Today in History: March 18, deadliest U.S. tornado strikes Midwest states
Today is Tuesday, March 18, the 77th day of 2025. There are 288 days left in the year.
Today in history:
On March 18, 1925, nearly 700 people died when the Tri-State Tornado struck southeastern Missouri, southern Illinois and southwestern Indiana; it remains the deadliest single tornado in U.S. history.
Also on this date:
In 1922, Mohandas K. Gandhi was sentenced in India to six years’ imprisonment for civil disobedience. (He was released after serving two years.)
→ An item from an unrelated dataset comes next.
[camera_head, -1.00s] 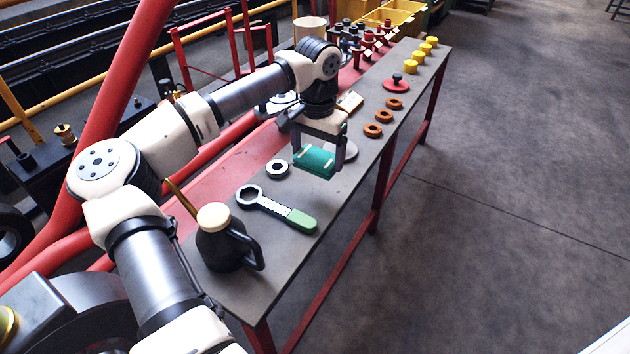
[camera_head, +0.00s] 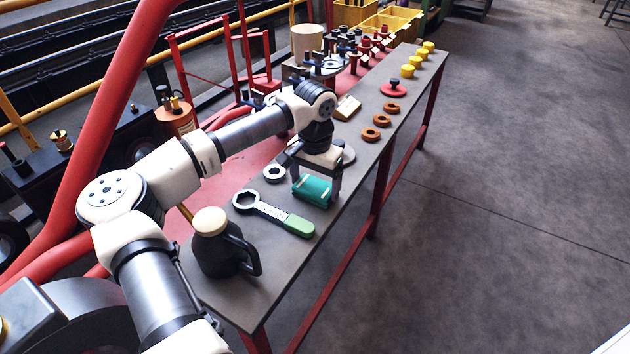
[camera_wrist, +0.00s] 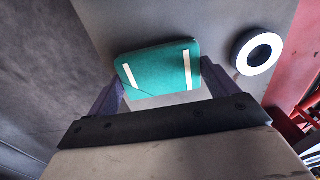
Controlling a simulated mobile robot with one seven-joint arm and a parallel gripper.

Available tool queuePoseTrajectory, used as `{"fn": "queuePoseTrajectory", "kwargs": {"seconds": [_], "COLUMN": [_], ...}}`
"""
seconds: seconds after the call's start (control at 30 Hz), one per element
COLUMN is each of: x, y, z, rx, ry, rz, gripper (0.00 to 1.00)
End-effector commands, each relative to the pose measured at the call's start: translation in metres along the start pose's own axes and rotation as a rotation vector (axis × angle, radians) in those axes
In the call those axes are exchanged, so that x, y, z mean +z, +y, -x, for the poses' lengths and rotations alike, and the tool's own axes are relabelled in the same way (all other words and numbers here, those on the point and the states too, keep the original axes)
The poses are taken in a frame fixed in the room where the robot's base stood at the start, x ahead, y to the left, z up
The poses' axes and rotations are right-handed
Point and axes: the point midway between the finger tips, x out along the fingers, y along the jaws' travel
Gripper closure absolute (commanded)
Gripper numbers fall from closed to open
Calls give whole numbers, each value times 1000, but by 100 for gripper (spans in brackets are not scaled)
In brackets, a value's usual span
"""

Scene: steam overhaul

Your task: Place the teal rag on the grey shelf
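The teal rag (camera_head: 313,190), a folded pad with two pale stripes, sits between the fingers of my gripper (camera_head: 317,178). In the wrist view the rag (camera_wrist: 163,70) spans the gap, with a dark finger at each side edge, and my gripper (camera_wrist: 162,88) looks shut on it. The grey shelf (camera_head: 268,268) is the long grey top on red legs. The rag is low over its middle part, at or very close to the surface. I cannot tell whether it touches, as its underside is hidden.
Orange rings (camera_head: 370,134), a red knobbed disc (camera_head: 393,90) and yellow cups (camera_head: 407,71) lie farther along. The right edge is close.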

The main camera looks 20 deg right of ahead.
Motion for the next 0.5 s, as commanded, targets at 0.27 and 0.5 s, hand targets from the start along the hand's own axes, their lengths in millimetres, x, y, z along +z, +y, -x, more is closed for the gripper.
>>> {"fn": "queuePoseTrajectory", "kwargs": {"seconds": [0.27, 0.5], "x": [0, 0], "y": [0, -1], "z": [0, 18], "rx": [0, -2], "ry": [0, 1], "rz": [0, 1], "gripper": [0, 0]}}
In 1937, in America’s worst school disaster, nearly 300 people — most of them children — were killed in a natural gas explosion at the New London Consolidated School in Rusk County, Texas.
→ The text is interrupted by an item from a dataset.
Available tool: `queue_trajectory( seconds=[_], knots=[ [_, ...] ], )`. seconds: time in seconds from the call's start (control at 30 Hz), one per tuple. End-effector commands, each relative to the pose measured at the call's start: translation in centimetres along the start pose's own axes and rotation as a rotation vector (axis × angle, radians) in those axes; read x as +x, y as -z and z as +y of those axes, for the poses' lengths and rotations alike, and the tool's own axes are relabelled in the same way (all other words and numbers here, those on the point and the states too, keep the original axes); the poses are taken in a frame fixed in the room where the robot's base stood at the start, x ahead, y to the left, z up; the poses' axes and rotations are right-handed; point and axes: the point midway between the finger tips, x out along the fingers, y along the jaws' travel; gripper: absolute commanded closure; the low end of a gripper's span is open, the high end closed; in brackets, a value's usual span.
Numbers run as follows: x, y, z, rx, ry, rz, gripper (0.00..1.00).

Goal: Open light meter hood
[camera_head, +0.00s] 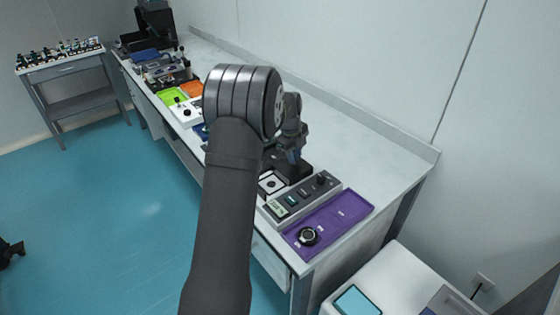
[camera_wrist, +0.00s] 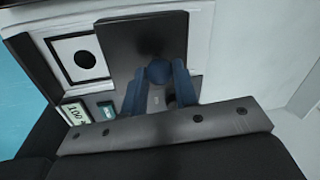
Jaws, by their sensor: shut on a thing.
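The light meter (camera_head: 300,198) is a grey box with small displays and a black knob, at the front of the long bench. A white square with a black circle (camera_head: 271,184) lies uncovered beside its dark hood (camera_head: 292,171). In the wrist view the hood (camera_wrist: 125,42) is a flat dark plate just right of the white square (camera_wrist: 82,58). My gripper (camera_head: 294,156) is over the hood. In the wrist view its blue fingers (camera_wrist: 158,74) are shut on a small part at the hood, mostly hidden between them.
A purple tray (camera_head: 342,214) with a round black item (camera_head: 307,236) lies right of the meter at the bench end. Orange (camera_head: 192,90) and green (camera_head: 172,96) trays and instruments stand farther back. The wall runs behind the bench, with bare bench top before it.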

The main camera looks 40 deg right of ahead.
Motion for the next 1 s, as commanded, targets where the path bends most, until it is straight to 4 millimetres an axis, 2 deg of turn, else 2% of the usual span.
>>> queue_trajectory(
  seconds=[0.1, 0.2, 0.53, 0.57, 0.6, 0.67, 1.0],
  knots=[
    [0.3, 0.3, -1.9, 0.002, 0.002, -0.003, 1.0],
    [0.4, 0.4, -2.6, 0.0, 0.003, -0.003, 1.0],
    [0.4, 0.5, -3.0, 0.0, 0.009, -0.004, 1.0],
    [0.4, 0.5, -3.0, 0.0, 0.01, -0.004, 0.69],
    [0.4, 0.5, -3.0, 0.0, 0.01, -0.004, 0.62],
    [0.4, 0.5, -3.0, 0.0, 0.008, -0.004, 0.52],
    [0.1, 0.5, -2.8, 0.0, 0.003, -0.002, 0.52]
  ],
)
In 1942, President Franklin D. Roosevelt signed an executive order authorizing the War Relocation Authority, which forced Japanese-Americans into internment camps during World War II.
In 1963, the U.S. Supreme Court, in Gideon v. Wainwright, ruled unanimously that state courts were required to provide legal counsel to criminal defendants who could not afford to hire an attorney on their own.
In 1965, the first spacewalk took place as Soviet cosmonaut Alexei Leonov went outside his Voskhod 2 capsule, secured by a tether.
In 1990, two thieves posing as police officers subdued security guards at the Isabella Stewart Gardner Museum of Art in Boston and stole 13 works of art valued at over $500 million in the biggest art heist in history.
In 2018, a self-driving Uber SUV struck and killed a pedestrian in Tempe, Arizona, in the first death involving a fully autonomous test vehicle.
Today’s Birthdays: Composer John Kander is 98. Actor Brad Dourif is 75. Jazz musician Bill Frisell is 74. Filmmaker Luc Besson is 66. TV personality Mike Rowe is 63....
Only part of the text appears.